Vale lembrar que a ONU (Organização das Nações Unidas) estima que, até 2014, mais de 200.000 norte-coreanos tenham se deslocado para a China fugindo de violações de direitos humanos como fome e escravidão.
Dinheiro clandestino
O mercado de exploração de norte-coreanas, segundo o relatório, gera lucros de 105.000 dólares americanos (cerca de R$ 428.000,00) que circulam clandestinamente na economia chinesa: a prostituição forçada é a primeira das causas pelas quais as garotas — com idades entre 15 e 25 anos — são vendidas, seguida pelo casamento forçado.
Cerca de 60% de todas as meninas e mulheres são obrigadas a se prostituir por valores que partem de 30 iuanes (aproximadamente 4 dólares), ao passo que 50% são vendidas por cerca de 1.000 iuanes (146 dólares). Perto de 30% delas têm sua imagem explorada em páginas de sexo virtual para um público de diversos países.
O estudo também aponta que, enquanto a prostituição forçada se dá predominantemente em cidades-satélites e áreas próximas a metrópoles no norte da China, o casamento forçado se concentra em zonas rurais.
No relatório da Korea Future Initiative, também são apresentados depoimentos como o da norte-coreana identificada como Cho, da cidade de Sinp'o — que se situa em uma região portuária na costa do Mar do Japão.
“Quando fugi, no final dos anos 90, a maioria das mulheres era vendida para o casamento forçado. Hoje, elas são traficadas para a prostituição. A mãe de minha amiga escapou da província de Heilongjiang e, quando chegou a Yanji, na China, viu meninas norte-coreanas sendo colocadas em alojamentos onde eram alimentadas e depois forçados a fazer sexo com homens todas as noites”, disse a sobrevivente.
Origens das vítimas
De acordo com o Korea Future Initiative, cerca de 52% das vítimas são da província norte-coreana de Hamgyong Norte, que fica no nordeste do país e faz fronteira com a China. A menor parte — aproximadamente 2% — vem Pyongan Sul, província cuja capital fica situada a pouco mais de 80 km de Pyongyang.
Ao menos 41% das mulheres são norte-coreanas que fogem para a China em condições precárias — atravessando os rios Yalu ou Tumen a nado, por exemplo — e, chegando no país vizinho, são coagidas a entrar no submundo da prostituição ou do casamento forçado.
Outras 18% são sequestradas em território chinês e 16% são constrangidas e violentadas por traficantes desde dentro da Coreia do Norte. As demais são vendidas por cidadãos comuns da China, traficadas pela própria polícia ou por agentes intermediários.

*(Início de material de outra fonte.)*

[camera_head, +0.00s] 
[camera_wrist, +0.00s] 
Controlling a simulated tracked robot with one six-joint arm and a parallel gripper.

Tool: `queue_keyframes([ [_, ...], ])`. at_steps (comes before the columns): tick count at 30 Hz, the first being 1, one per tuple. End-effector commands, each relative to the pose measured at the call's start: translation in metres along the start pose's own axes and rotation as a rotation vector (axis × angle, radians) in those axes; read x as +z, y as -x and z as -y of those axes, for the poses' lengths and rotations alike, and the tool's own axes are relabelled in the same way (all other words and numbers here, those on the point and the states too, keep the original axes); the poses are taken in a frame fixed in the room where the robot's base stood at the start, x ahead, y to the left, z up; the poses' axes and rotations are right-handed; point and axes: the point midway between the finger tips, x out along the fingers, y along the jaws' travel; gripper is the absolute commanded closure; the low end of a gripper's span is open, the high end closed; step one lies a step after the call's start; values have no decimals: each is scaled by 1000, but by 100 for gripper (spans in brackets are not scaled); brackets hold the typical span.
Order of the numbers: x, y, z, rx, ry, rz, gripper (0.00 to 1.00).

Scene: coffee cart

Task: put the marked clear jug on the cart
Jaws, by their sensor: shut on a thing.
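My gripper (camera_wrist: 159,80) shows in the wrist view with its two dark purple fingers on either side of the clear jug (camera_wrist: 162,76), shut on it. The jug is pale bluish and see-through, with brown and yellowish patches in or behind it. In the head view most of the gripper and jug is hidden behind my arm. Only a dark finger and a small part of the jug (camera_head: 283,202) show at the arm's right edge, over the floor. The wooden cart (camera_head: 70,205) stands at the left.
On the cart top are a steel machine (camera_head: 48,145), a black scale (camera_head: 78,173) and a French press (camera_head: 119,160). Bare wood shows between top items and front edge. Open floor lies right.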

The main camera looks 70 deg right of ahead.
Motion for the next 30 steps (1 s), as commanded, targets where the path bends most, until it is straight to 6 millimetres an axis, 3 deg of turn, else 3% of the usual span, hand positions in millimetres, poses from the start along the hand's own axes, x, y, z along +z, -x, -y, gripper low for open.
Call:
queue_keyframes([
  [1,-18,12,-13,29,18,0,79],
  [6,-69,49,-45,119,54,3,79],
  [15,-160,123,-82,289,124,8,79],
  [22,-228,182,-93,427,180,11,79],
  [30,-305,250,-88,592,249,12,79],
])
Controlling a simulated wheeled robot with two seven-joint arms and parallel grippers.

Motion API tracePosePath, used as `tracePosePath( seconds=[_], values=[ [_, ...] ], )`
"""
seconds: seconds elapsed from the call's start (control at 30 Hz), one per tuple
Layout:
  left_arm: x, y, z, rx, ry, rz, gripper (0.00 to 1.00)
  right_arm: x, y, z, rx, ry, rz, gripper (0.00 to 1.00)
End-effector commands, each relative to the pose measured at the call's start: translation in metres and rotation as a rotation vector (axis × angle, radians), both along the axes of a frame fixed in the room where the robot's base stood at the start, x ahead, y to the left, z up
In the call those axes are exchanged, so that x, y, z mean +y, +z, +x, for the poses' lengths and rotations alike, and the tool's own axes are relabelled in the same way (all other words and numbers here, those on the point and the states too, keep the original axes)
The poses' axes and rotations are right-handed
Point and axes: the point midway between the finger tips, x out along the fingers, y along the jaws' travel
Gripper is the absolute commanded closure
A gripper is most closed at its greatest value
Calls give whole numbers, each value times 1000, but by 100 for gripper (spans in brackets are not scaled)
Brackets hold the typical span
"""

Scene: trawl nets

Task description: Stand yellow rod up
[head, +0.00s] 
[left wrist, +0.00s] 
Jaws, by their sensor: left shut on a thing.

A norte-coreana identificada como Paek contou à ONG que foi capturada por agentes de segurança na fronteira com ao China: “Eu chorei e disse a eles que era norte-coreana, implorei para me deixarem viajar até a Tailândia — onde pessoas do meu país podem pedir asilo. Eles me prenderam por dez horas, depois me colocaram em um carro e me levaram para o interior, até um ‘corretor’ de casamentos”.
Perspectivas sombrias
A Korea Future Initiative lamenta que as perspectivas para qualquer norte-coreana traficada para a China sejam sempre sombrias: muitas das vítimas morrem, à medida que uma pequena parte é resgatada por organizações de missionários cristãos.
A ONG conclui que “ações urgentes e imediatas, contrárias à política predominante do diálogo intercoreano, são necessárias para salvar as vidas de inúmeras refugiadas norte-coreanas na China”.